▶ **WHAT THE EXERCISE ASKS**: Give all of the lines again exactly as they read.
##### DATA BLOCK
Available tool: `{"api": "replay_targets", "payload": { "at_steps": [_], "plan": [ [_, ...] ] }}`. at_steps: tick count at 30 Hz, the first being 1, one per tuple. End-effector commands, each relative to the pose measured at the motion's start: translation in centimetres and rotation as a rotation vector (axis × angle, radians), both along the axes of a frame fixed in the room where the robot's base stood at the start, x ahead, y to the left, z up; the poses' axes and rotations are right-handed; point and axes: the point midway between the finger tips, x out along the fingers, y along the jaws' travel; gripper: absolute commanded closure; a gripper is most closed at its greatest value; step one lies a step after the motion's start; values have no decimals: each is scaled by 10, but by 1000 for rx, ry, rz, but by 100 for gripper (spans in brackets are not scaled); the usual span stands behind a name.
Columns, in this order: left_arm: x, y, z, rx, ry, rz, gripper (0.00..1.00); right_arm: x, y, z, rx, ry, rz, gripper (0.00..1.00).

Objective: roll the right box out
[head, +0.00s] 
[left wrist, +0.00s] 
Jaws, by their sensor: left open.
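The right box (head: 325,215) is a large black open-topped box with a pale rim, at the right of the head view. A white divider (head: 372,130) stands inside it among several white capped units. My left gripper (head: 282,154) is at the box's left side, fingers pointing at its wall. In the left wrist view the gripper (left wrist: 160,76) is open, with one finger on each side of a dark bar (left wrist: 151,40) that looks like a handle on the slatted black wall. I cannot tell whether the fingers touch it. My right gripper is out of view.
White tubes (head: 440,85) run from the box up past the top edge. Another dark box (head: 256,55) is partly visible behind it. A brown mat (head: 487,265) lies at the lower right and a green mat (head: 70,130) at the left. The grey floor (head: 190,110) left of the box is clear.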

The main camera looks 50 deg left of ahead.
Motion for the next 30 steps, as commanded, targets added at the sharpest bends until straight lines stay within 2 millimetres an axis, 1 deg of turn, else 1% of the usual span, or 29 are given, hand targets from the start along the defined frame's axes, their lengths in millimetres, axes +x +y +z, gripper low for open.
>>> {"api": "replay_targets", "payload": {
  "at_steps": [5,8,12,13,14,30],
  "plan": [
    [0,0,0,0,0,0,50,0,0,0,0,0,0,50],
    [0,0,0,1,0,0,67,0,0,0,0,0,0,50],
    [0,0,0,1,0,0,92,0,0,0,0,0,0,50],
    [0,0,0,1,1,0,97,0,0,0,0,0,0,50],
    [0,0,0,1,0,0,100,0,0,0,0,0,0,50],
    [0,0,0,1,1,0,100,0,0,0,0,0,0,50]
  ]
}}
##########
▶ **IN RESPONSE**:
Available tool: `{"api": "replay_targets", "payload": { "at_steps": [_], "plan": [ [_, ...] ] }}`. at_steps: tick count at 30 Hz, the first being 1, one per tuple. End-effector commands, each relative to the pose measured at the motion's start: translation in centimetres and rotation as a rotation vector (axis × angle, radians), both along the axes of a frame fixed in the room where the robot's base stood at the start, x ahead, y to the left, z up; the poses' axes and rotations are right-handed; point and axes: the point midway between the finger tips, x out along the fingers, y along the jaws' travel; gripper: absolute commanded closure; a gripper is most closed at its greatest value; step one lies a step after the motion's start; values have no decimals: each is scaled by 10, but by 1000 for rx, ry, rz, but by 100 for gripper (spans in brackets are not scaled); the usual span stands behind a name.
Columns, in this order: left_arm: x, y, z, rx, ry, rz, gripper (0.00..1.00); right_arm: x, y, z, rx, ry, rz, gripper (0.00..1.00).

Objective: roll the right box out
[head, +0.00s] 
[left wrist, +0.00s] 
Jaws, by their sensor: left open.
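The right box (head: 325,215) is a large black open-topped box with a pale rim, at the right of the head view. A white divider (head: 372,130) stands inside it among several white capped units. My left gripper (head: 282,154) is at the box's left side, fingers pointing at its wall. In the left wrist view the gripper (left wrist: 160,76) is open, with one finger on each side of a dark bar (left wrist: 151,40) that looks like a handle on the slatted black wall. I cannot tell whether the fingers touch it. My right gripper is out of view.
White tubes (head: 440,85) run from the box up past the top edge. Another dark box (head: 256,55) is partly visible behind it. A brown mat (head: 487,265) lies at the lower right and a green mat (head: 70,130) at the left. The grey floor (head: 190,110) left of the box is clear.

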The main camera looks 50 deg left of ahead.
Motion for the next 30 steps, as commanded, targets added at the sharpest bends until straight lines stay within 2 millimetres an axis, 1 deg of turn, else 1% of the usual span, or 29 are given, hand targets from the start along the defined frame's axes, their lengths in millimetres, axes +x +y +z, gripper low for open.
>>> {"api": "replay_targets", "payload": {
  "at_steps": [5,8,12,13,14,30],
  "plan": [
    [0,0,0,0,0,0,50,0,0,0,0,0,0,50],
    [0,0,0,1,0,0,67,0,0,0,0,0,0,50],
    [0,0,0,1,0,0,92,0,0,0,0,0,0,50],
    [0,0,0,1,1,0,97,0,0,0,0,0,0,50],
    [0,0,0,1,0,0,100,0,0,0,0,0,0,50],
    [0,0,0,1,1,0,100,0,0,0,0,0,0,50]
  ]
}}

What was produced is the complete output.